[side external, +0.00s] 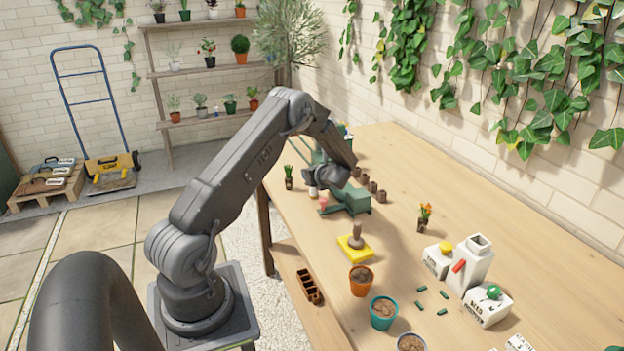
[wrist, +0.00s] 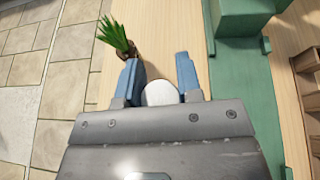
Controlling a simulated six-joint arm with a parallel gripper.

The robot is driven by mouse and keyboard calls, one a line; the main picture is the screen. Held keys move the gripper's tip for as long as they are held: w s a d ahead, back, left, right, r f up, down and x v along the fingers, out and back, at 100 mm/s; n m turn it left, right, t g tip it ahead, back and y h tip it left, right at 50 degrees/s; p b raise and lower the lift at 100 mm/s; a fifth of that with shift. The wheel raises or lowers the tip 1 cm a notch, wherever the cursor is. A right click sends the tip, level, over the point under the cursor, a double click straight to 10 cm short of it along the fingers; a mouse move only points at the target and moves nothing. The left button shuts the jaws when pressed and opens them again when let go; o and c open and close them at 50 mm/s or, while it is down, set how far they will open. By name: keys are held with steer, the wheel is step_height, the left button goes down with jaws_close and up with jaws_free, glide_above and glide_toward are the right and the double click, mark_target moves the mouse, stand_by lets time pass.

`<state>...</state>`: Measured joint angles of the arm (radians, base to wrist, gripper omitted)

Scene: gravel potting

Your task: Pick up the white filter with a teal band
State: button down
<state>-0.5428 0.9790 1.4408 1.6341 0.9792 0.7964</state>
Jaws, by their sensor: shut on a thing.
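A white rounded thing (wrist: 161,93) shows between the two blue fingers of my gripper (wrist: 158,80) in the wrist view. It looks like the white filter, and my gripper is shut on it. Its teal band does not show there, and most of it is hidden behind my gripper's body. In the side view my gripper (side external: 318,186) is low over the far left part of the table, beside a green stand. A small white shape (side external: 312,191) shows just under it, too small to make out a band.
A small green plant (wrist: 117,38) stands close by the left finger. The green stand (wrist: 243,90) is just right of my gripper. Several brown pots (side external: 372,187) stand behind it. A yellow block (side external: 354,250), an orange pot (side external: 361,281) and white containers (side external: 474,266) are nearer.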

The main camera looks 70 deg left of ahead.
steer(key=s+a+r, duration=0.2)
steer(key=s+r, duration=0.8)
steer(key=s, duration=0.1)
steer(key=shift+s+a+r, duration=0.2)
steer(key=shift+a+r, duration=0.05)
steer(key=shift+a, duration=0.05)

**WRITTEN INSTRUCTION:** Give again exactly the lines running from the beginning of the material above through the line that contains "<state>-0.5428 0.9790 1.4408", and leave out every picture.

**SOLVED EXERCISE:**
[side external, +0.00s] 
[wrist, +0.00s] 
Controlling a simulated six-joint arm with a parallel gripper.

The robot is driven by mouse and keyboard calls, one a line; the main picture is the screen. Held keys move the gripper's tip for as long as they are held: w s a d ahead, back, left, right, r f up, down and x v along the fingers, out and back, at 100 mm/s; n m turn it left, right, t g tip it ahead, back and y h tip it left, right at 50 degrees/s; p b raise and lower the lift at 100 mm/s; a fifth of that with shift. The wheel raises or lowers the tip 1 cm a notch, wherever the cursor is. A right click sends the tip, level, over the point under the cursor, a double click straight to 10 cm short of it along the fingers; a mouse move only points at the target and moves nothing. The left button shuts the jaws when pressed and opens them again when let go; o and c open and close them at 50 mm/s or, while it is down, set how far they will open. By name: keys are held with steer, the wheel is step_height, the left button goes down with jaws_close and up with jaws_free, glide_above and glide_toward are the right and the double click, mark_target moves the mouse, stand_by lets time pass.

`<state>...</state>`: Measured joint angles of the arm (radians, base to wrist, gripper omitted)

Scene: gravel potting

Your task: Pick up the white filter with a teal band
State: button down
<state>-0.5428 0.9790 1.4408 1.6341 0.9792 0.7964</state>

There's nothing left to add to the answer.